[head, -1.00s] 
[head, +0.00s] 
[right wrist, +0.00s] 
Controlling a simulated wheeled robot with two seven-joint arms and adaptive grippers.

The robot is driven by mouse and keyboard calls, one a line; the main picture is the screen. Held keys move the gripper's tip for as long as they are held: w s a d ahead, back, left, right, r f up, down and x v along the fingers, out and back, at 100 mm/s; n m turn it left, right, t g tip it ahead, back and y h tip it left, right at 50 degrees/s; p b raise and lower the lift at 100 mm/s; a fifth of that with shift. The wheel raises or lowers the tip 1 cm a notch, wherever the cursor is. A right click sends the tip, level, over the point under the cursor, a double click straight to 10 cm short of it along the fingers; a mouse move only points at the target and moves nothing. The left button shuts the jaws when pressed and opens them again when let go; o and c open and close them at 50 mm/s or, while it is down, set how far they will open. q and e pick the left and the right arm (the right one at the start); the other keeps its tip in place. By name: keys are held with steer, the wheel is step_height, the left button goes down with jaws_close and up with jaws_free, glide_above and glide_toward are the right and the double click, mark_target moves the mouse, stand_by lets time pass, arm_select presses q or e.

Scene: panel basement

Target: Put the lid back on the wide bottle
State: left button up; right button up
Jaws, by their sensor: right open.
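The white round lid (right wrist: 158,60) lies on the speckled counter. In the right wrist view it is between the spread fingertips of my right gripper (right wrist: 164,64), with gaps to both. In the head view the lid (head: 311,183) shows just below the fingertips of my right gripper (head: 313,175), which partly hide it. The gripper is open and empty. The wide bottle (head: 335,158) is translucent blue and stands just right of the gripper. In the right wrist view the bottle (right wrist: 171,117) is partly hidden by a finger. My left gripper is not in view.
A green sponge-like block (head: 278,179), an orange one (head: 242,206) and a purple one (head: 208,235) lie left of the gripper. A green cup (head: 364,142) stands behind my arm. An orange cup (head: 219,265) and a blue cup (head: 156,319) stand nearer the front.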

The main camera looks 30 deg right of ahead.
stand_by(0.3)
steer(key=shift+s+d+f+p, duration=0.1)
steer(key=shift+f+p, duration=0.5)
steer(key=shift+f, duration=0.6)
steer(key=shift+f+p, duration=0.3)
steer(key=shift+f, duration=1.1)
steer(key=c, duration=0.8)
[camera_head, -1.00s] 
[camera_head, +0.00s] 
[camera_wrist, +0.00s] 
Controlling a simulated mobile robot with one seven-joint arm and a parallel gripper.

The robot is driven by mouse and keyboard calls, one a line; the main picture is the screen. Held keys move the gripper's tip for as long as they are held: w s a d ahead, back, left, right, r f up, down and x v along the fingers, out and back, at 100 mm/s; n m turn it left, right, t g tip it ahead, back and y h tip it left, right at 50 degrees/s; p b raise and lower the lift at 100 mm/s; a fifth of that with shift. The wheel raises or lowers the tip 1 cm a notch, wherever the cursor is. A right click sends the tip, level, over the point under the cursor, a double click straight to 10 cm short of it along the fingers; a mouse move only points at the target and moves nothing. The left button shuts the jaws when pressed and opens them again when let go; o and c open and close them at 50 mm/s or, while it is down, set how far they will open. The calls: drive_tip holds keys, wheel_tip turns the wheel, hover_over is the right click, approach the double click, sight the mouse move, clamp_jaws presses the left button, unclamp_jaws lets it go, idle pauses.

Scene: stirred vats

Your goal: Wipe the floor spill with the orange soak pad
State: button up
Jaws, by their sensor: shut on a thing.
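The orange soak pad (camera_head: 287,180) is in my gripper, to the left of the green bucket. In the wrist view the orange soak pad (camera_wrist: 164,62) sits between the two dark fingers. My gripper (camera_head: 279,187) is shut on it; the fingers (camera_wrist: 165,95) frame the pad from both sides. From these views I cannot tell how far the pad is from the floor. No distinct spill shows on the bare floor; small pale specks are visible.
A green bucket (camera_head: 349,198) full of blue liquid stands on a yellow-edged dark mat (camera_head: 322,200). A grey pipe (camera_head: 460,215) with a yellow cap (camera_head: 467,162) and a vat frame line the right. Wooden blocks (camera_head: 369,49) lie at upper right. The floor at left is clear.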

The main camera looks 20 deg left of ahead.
====
Go through the records above and retype each one exactly.

* [Result below]:
[head, -1.00s] 
[head, +0.00s] 
[right wrist, +0.00s] 
Controlling a simulated wheeled robot with two seven-joint arms and adaptive grippers.

The robot is driven by mouse and keyboard calls, one a line; the main picture is the screen. Held keys move the gripper's tip for as long as they are held: w s a d ahead, back, left, right, r f up, down and x v along the fingers, out and back, at 100 mm/s; n m turn it left, right, t g tip it ahead, back and y h tip it left, right at 50 degrees/s; p b raise and lower the lift at 100 mm/s; a fifth of that with shift. The wheel raises or lowers the tip 1 cm a notch, wherever the cursor is. A right click sends the tip, level, over the point under the cursor, a double click straight to 10 cm short of it along the fingers; a mouse move only points at the target and moves nothing. The left button shuts the jaws when pressed and opens them again when let go; o and c open and close them at 50 mm/s or, while it is down, set how far they will open. q and e pick the left and the right arm (the right one at the start); the other keeps its tip in place. By name: keys are held with steer, the wheel is step_height, the left button goes down with jaws_close and up with jaws_free, glide_above and glide_toward are the right and the double click, mark_target moves the mouse, stand_by lets time pass, arm_select presses q or e.

Scene: panel basement

Target: Put the lid back on the wide bottle
State: left button up; right button up
Jaws, by their sensor: right open.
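The white round lid (right wrist: 158,60) lies on the speckled counter. In the right wrist view it is between the spread fingertips of my right gripper (right wrist: 164,64), with gaps to both. In the head view the lid (head: 311,183) shows just below the fingertips of my right gripper (head: 313,175), which partly hide it. The gripper is open and empty. The wide bottle (head: 335,158) is translucent blue and stands just right of the gripper. In the right wrist view the bottle (right wrist: 171,117) is partly hidden by a finger. My left gripper is not in view.
A green sponge-like block (head: 278,179), an orange one (head: 242,206) and a purple one (head: 208,235) lie left of the gripper. A green cup (head: 364,142) stands behind my arm. An orange cup (head: 219,265) and a blue cup (head: 156,319) stand nearer the front.

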The main camera looks 30 deg right of ahead.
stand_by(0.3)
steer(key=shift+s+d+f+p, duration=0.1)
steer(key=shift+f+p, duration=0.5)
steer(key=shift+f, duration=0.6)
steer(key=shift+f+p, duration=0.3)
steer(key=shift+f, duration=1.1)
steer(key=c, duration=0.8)
[camera_head, -1.00s] 
[camera_head, +0.00s] 
[camera_wrist, +0.00s] 
Controlling a simulated mobile robot with one seven-joint arm and a parallel gripper.

The robot is driven by mouse and keyboard calls, one a line; the main picture is the screen. Held keys move the gripper's tip for as long as they are held: w s a d ahead, back, left, right, r f up, down and x v along the fingers, out and back, at 100 mm/s; n m turn it left, right, t g tip it ahead, back and y h tip it left, right at 50 degrees/s; p b raise and lower the lift at 100 mm/s; a fifth of that with shift. The wheel raises or lowers the tip 1 cm a notch, wherever the cursor is. A right click sends the tip, level, over the point under the cursor, a double click straight to 10 cm short of it along the fingers; a mouse move only points at the target and moves nothing. The left button shuts the jaws when pressed and opens them again when let go; o and c open and close them at 50 mm/s or, while it is down, set how far they will open. The calls: drive_tip holds keys, wheel_tip turns the wheel, hover_over is the right click, approach the double click, sight the mouse move, clamp_jaws presses the left button, unclamp_jaws lets it go, idle pauses.

Scene: stirred vats

Your goal: Wipe the floor spill with the orange soak pad
State: button up
Jaws, by their sensor: shut on a thing.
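The orange soak pad (camera_head: 287,180) is in my gripper, to the left of the green bucket. In the wrist view the orange soak pad (camera_wrist: 164,62) sits between the two dark fingers. My gripper (camera_head: 279,187) is shut on it; the fingers (camera_wrist: 165,95) frame the pad from both sides. From these views I cannot tell how far the pad is from the floor. No distinct spill shows on the bare floor; small pale specks are visible.
A green bucket (camera_head: 349,198) full of blue liquid stands on a yellow-edged dark mat (camera_head: 322,200). A grey pipe (camera_head: 460,215) with a yellow cap (camera_head: 467,162) and a vat frame line the right. Wooden blocks (camera_head: 369,49) lie at upper right. The floor at left is clear.

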The main camera looks 20 deg left of ahead.

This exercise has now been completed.